Well, I’ve learned to love this country. When I came here four years ago, I came to pray at the Al-Aqsa mosque and while I was there I prayed I would come back again because I hadn’t had enough time to absorb what was here. And lo and behold, this is my fourth visit. I’m here and I love Jerusalem: it’s my favorite city in the world.
Globally, the anti-Israel boycott movement is growing. Yet, as a Muslim woman, you stand in stark contrast to that train of thought. What do you say to non-Muslim men and women who encourage the boycott of Israel?
I don’t believe in a boycott. I think it’s wrong. It doesn’t solve a problem. If one has issues, there are other ways of dealing with it. Israel is still the most vibrant democracy in the Middle East. One has to look and see what is happening and the changes that are being made here. A boycott is not fruitful. If we want to talk about human rights violations, we have to then have to talk about human rights violations in other countries as well.
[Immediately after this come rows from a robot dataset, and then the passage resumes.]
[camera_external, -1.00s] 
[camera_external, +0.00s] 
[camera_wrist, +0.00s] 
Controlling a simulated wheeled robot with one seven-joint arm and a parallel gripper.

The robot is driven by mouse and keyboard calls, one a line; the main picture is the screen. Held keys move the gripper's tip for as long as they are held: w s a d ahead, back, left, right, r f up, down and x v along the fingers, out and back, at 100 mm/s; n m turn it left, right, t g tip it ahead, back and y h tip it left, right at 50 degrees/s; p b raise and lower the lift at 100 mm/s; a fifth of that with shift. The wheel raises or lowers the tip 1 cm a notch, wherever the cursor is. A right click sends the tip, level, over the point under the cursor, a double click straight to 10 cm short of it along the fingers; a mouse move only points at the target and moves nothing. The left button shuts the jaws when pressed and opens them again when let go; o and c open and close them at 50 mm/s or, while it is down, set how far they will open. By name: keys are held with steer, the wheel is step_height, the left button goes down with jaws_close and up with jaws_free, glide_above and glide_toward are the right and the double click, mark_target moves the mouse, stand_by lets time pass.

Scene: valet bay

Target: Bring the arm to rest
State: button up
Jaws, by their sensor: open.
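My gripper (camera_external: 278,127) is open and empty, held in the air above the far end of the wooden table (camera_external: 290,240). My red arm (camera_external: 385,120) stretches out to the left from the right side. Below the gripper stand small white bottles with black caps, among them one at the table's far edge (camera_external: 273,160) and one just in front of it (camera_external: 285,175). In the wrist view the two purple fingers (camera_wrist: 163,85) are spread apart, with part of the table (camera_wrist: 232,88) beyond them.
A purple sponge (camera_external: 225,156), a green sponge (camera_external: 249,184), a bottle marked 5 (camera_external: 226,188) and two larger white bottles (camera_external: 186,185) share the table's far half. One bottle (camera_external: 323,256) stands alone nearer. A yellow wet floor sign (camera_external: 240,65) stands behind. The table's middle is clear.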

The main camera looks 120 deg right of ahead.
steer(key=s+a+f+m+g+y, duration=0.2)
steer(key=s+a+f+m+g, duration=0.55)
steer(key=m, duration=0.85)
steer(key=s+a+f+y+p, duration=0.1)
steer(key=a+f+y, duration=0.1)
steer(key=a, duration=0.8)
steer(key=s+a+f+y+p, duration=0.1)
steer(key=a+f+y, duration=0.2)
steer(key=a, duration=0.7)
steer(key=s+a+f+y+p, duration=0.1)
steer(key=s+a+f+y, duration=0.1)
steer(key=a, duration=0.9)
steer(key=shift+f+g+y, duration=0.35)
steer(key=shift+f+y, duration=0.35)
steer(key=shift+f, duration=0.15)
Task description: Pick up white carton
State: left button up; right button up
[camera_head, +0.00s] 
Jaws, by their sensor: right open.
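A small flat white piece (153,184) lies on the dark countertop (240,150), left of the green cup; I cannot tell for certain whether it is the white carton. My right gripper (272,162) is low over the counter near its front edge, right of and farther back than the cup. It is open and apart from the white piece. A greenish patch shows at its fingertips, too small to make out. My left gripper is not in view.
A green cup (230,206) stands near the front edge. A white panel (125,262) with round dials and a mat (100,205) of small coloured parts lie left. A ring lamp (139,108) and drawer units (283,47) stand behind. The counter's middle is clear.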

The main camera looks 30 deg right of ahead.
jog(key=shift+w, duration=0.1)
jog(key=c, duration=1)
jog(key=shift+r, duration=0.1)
It seems to be very one sided.
In Canada, your home country, and in the United States, many have blamed Muslims for violence in the Middle East and on the streets of Canadian and American cities. What do you say to people who disparage Muslims living in North America?
The first and most important thing is to explain the difference between Islam and political Islam – which we call “Islamism,” differentiating between the spiritual message of the faith, giving my own example, saying that, “I’m an observant practicing Muslim;” and explaining how I am different than the Islamists and the extremists It’s because I believe in the separation of church and state – rather, mosque and state in our case. We need to have dialogue. We have to help people understand not to look at the whole Muslim world as monolithic. We have to be honest about our own shortcomings.